[Exercise objective]:
Every line of the data that contains the string "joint" must be copied.

[Given data]:
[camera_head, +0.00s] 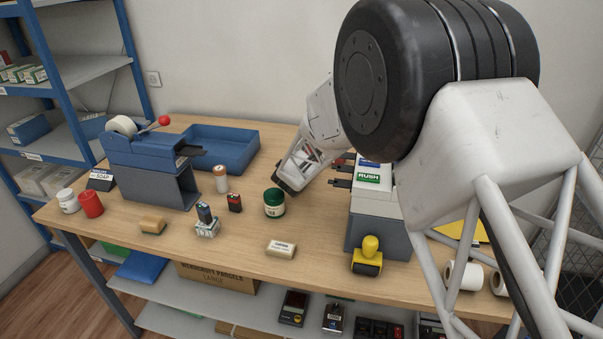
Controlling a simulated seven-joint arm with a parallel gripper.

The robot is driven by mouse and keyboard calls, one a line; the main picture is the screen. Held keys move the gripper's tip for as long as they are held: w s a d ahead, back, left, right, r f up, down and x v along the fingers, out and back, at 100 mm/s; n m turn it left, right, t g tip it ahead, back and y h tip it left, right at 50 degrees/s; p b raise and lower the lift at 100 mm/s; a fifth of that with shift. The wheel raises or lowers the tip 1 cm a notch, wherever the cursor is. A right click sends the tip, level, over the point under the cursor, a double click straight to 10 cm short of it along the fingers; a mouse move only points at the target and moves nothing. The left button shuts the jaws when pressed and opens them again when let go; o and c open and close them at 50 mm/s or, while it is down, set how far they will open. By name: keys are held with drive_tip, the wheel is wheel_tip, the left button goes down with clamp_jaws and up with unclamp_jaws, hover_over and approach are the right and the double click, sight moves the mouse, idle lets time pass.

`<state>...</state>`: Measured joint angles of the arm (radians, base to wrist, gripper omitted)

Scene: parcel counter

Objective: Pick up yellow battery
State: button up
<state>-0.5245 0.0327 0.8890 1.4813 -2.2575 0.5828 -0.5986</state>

[Answer for this exercise]:
Controlling a simulated seven-joint arm with a parallel gripper.
`<state>...</state>`: Measured joint angles of the arm (radians, base to wrist, gripper omitted)

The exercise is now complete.